Nel dibattito che si va sviluppando in questi giorni a proposito dei test psicologici previsti per i magistrati all’atto della selezione concorsuale, si è inserito ieri Pietro Dubolino, Presidente di Sezione a riposo della Corte di cassazione, editorialista de La Verità, che ne afferma la legittimità, concludendo che “la protesta dell’Anm è infondata”. Così titola il pezzo il quale spiega anche che “la selezione avviene sì per concorso, ma non ci sono limiti sui requisiti che i partecipanti dovrebbero rispettare né sulle prove che devono sostenere. Il governo ha facoltà di introdurre i controlli psicologici”.
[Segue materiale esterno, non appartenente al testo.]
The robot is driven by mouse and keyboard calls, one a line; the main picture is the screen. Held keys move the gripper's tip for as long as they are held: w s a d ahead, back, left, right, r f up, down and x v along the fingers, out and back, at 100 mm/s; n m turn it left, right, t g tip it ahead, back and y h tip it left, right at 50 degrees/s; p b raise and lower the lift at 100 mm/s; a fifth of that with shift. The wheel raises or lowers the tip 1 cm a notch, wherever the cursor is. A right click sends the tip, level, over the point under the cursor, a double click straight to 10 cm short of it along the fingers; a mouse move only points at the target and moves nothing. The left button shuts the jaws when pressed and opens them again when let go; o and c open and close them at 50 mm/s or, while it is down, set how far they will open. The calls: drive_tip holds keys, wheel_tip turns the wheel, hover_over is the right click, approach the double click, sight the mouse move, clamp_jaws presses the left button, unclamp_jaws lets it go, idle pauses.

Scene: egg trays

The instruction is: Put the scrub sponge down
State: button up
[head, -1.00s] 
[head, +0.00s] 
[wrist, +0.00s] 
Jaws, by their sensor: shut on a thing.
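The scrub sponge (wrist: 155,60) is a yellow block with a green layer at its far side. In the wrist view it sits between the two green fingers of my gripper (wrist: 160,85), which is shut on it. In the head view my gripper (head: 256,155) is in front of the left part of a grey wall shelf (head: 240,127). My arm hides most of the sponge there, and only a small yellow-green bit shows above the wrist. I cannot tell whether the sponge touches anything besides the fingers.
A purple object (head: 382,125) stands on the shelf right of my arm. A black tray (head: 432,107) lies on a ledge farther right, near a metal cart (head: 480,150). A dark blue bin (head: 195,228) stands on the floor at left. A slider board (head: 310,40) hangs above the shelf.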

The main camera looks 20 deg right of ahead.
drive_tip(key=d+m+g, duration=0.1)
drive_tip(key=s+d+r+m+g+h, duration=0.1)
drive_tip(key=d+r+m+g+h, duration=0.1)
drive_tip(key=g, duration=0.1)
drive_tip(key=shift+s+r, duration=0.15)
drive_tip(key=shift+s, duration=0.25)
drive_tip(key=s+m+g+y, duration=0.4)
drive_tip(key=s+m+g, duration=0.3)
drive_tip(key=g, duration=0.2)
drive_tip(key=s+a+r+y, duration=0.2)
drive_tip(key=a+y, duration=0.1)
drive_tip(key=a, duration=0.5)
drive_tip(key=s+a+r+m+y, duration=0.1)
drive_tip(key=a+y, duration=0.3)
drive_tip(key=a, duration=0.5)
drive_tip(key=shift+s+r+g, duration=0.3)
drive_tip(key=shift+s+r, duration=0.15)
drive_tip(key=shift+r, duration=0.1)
Il tema è complesso e di grande interesse per l’opinione pubblica, per cui va trattato con adeguato approfondimento, anche ad evitare che gli italiani possano ritenere che la decisione governativa sia in realtà una scelta politica diretta, in qualche modo, ad influire sulla selezione dei candidati, non sulla base della loro conoscenza delle materie professionali e all’attitudine a svolgere la delicata funzione, ma delle loro idee, degli orientamenti politici desumibili dalle risposte ai test. E siccome, per dirla con il Presidente Andreotti, a pensar male si fa certamente peccato ma spesso si indovina, torna il ricordo di quel che disse Silvio Berlusconi, sul finire dell’agosto 2003, in una conversazione a Villa La Certosa a due giornalisti britannici, Boris Johnson, direttore di The Spectator, futuro Primo Ministro di Sua Maestà, e Nicholas Farrell, editorialista de La Voce di Rimini.

Il Cavaliere, venendo a parlare del processo Andreotti (a proposito!) confidò ai due giornalisti cosa pensava dei giudici: “sono doppiamente matti. Per fare quel lavoro – aggiunse – devi essere mentalmente disturbato, devi avere delle turbe psichiche. Sono antropologicamente diversi dal resto della razza umana”. Una frase certamente inopportuna soprattutto perché in bocca al Presidente del Consiglio, che qualche problema con la giustizia aveva avuto, tanto da costringere il Portavoce di Palazzo Chigi, Paolo Bonaiuti, ad intervenire ridimensionando quelle parole considerate “battute sul filo del paradosso pronunciate nel corso di una chiacchierata estiva con un amico del partito conservatore inglese”, un resoconto probabilmente viziato “dalla differenza di lingua” e da una “coloritura giornalistica”. In serata giungeva anche una nota del Quirinale per il quale, “con riferimento alle polemiche suscitate dalle dichiarazioni attribuite al Presidente del Consiglio, si sottolinea la ferma convinzione del Presidente della Repubblica che i cittadini italiani guardano alla Magistratura con piena fiducia”. Un giudizio ottimistico, quello del Presidente Ciampi, perché, come ho ricordato più volte, quella fiducia si è nel tempo ridotta, tanto che è stata misurata come la metà di quella che gli italiani riservano alle Forze dell’Ordine, un settore, la tutela della legalità, che dovrebbe vedere magistrati, poliziotti e carabinieri allo stesso livello.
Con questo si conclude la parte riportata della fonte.